*REQUIREMENT*: Would you restate all the data that follows, word for word?

*DATA LINES*:
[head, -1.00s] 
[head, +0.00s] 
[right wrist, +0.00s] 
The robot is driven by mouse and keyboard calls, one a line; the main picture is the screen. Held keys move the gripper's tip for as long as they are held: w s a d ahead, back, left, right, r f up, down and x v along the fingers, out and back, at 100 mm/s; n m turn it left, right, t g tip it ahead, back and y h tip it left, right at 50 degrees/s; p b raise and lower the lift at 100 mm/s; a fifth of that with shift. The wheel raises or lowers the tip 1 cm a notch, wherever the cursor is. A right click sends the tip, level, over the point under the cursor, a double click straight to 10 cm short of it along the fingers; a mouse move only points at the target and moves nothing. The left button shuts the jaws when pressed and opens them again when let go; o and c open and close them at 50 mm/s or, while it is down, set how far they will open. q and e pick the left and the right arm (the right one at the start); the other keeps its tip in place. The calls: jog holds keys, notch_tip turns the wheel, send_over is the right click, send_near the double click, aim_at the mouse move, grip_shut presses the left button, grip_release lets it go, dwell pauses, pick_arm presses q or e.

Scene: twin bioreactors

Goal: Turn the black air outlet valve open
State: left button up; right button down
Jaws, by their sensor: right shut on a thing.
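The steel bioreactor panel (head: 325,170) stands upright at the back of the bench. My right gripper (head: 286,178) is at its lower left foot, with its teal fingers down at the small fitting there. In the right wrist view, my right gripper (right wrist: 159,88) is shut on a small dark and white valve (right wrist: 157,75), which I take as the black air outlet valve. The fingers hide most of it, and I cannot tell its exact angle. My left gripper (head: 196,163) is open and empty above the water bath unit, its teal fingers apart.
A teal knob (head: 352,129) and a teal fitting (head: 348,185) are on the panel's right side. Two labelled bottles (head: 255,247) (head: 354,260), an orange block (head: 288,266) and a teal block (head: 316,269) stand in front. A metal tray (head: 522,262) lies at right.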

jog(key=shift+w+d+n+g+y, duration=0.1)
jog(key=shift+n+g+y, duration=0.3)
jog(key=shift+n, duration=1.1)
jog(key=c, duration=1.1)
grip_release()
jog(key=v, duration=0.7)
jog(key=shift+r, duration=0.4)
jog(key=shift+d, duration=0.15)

*FINAL RESULT*:
[head, -1.00s] 
[head, +0.00s] 
[right wrist, +0.00s] 
The robot is driven by mouse and keyboard calls, one a line; the main picture is the screen. Held keys move the gripper's tip for as long as they are held: w s a d ahead, back, left, right, r f up, down and x v along the fingers, out and back, at 100 mm/s; n m turn it left, right, t g tip it ahead, back and y h tip it left, right at 50 degrees/s; p b raise and lower the lift at 100 mm/s; a fifth of that with shift. The wheel raises or lowers the tip 1 cm a notch, wherever the cursor is. A right click sends the tip, level, over the point under the cursor, a double click straight to 10 cm short of it along the fingers; a mouse move only points at the target and moves nothing. The left button shuts the jaws when pressed and opens them again when let go; o and c open and close them at 50 mm/s or, while it is down, set how far they will open. q and e pick the left and the right arm (the right one at the start); the other keeps its tip in place. The calls: jog holds keys, notch_tip turns the wheel, send_over is the right click, send_near the double click, aim_at the mouse move, grip_shut presses the left button, grip_release lets it go, dwell pauses, pick_arm presses q or e.

Scene: twin bioreactors

Goal: Turn the black air outlet valve open
State: left button up; right button down
Jaws, by their sensor: right shut on a thing.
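The steel bioreactor panel (head: 325,170) stands upright at the back of the bench. My right gripper (head: 286,178) is at its lower left foot, with its teal fingers down at the small fitting there. In the right wrist view, my right gripper (right wrist: 159,88) is shut on a small dark and white valve (right wrist: 157,75), which I take as the black air outlet valve. The fingers hide most of it, and I cannot tell its exact angle. My left gripper (head: 196,163) is open and empty above the water bath unit, its teal fingers apart.
A teal knob (head: 352,129) and a teal fitting (head: 348,185) are on the panel's right side. Two labelled bottles (head: 255,247) (head: 354,260), an orange block (head: 288,266) and a teal block (head: 316,269) stand in front. A metal tray (head: 522,262) lies at right.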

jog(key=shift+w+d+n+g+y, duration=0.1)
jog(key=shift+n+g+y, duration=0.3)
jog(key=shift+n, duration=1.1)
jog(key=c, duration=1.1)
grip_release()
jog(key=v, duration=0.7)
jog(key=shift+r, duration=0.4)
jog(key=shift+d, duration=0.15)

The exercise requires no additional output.